Eloïse a été recalée avec
11,7. "C'était rageant", lâche-t-elle. Depuis qu'elle est "toute
petite", Eloïse veut "faire médecine". Ils sont nombreux à parler de
"vocation", de métier "utile", d'envie "d'être dans l'humain", d'"aider
les autres", mais aussi de "statut", de "prestige", d'"emploi garanti"
et de "bons revenus".
Tous les jours de la semaine, Lucie fait
la fermeture de la bibliothèque jusqu'à 23 heures pour éviter, chez
elle, la tentation de la télévision ou de l'ordinateur. "On s'en veut
de regarder la télé, car on sait que, pendant ce temps, d'autres
travaillent", raconte-t-elle. Pour survivre au couperet de cette
fameuse première année, deux choses comptent : la méthode et la
capacité de travail. "C'est comme un marathon", compare Alexandre. Ne
jamais lâcher, ne jamais prendre de retard, apprendre chaque soir les
cours du jour.
"Il faut être comme une éponge", témoigne Marion,
qui s'est donné, comme bien d'autres "primants", deux ans pour
décrocher le sésame. "C'est du bourrage de crâne à longueur de journée,
du par coeur, au mot et au chiffre près, il faut sans cesse revoir ses
cours pour ne rien oublier", explique-t-elle. Car dans les QCM
(questions à choix multiples) du concours, les pièges se cachent dans
les moindres détails.
"Je n'ai pas de vie à côté", résume
Pauline. Tous parlent d'une année de "sacrifice", qui mène soit à une
immense déception, un douloureux sentiment de temps perdu, soit à un
immense soulagement. "C'est quoi un ou deux ans de galère quand après
la route est tracée et que l'on pourra pendant quarante ans faire ce
métier", se rassure Hakim. Il s'est inscrit en médecine "un peu par
défi. Mon entourage me décourageait, mais je préfère tenter plutôt que
d'avoir des regrets".Des séances de tutorat assurées par des élèves de
deuxième ou troisième année permettent, à ceux qui le souhaitent,
d'être soutenus "psychologiquement" et d'obtenir des tuyaux pour
organiser leur travail. Pour "tenir", il faut un bon moral, éviter le
stress et s'obliger à une certaine hygiène de vie. Impossible d'avoir
un boulot à côté. Pour gérer sa "nervosité" et éviter "la dépression",
Lucie alterne vitamines la journée et gélules de plantes pour dormir.

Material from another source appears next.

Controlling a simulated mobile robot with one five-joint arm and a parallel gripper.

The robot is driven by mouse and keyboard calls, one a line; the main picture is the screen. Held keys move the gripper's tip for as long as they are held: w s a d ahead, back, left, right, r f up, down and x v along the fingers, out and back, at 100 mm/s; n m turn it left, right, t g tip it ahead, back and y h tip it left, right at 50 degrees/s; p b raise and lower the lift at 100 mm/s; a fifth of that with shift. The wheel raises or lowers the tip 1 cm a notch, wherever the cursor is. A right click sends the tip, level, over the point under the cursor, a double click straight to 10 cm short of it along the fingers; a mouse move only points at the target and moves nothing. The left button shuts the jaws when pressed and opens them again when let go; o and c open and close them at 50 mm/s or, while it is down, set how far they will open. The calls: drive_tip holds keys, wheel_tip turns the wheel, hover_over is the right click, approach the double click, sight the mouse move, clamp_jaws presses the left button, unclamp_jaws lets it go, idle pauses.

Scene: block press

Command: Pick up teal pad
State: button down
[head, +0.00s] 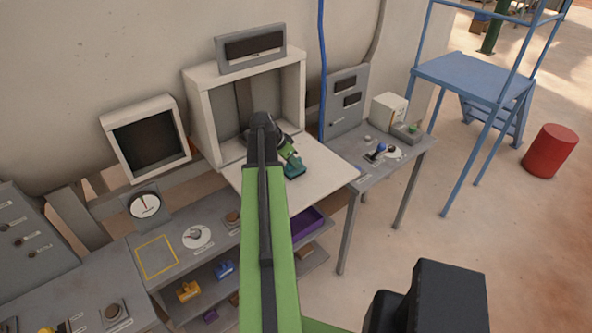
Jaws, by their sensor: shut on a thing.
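The teal pad (295,171) is a small dark-teal block at the white board in front of the press opening. My gripper (294,162) is at the end of my green and black arm and points down and to the right at the pad. It is shut on the teal pad. The fingertips are small and partly hidden, so the exact grip and any gap between pad and board cannot be made out. The white press box (194,95) stands open behind, and the white board (322,167) extends from its front.
My arm hides part of the press opening. A monitor (147,138) and a gauge (144,205) are at left. A purple tray (305,224) sits below the board. Yellow (188,291) and blue (223,269) blocks lie on the lower shelf. A side table (405,152) with controls is at right.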

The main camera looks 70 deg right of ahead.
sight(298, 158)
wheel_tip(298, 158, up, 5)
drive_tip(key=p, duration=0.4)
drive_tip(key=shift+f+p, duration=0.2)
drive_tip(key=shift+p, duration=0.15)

"Avant les examens de janvier, j'étais quasiment en pleurs.
Heureusement que mes parents m'ont soutenue, raconte-t-elle. C'est dur.
Psychologiquement, on n'en sort pas indemne", ne cache pas Alexandre,
pour qui ce système "pousse les gens à se sentir supérieurs. Certains
qui ont eu le concours du premier coup prennent la grosse tête, ça
casse des amitiés".
Violette Mesdag, désormais en troisième
année et responsable de la Corpo, l'association des étudiants en
médecine de Lille, se souvient "des crises de nerfs pendant les
révisions. Je bossais non stop. En deuxième année, c'est le grand
relâchement. Il n'y a plus d'obligation, on sort, on s'amuse, on en a
besoin."
Depuis quelques semaines, les étudiants ont une
idée de leur niveau : les résultats des partiels de janvier sont
tombés. Pour la direction, les jeux sont faits : "On connaît 90 % des
étudiants qui seront reçus en juin." Les étudiants n'ont pas leur note,
mais une lettre leur indique dans quelle moyenne ils se situent : du
groupe A pour ceux qui ont entre 20 et 18 au groupe J entre 2 et 0.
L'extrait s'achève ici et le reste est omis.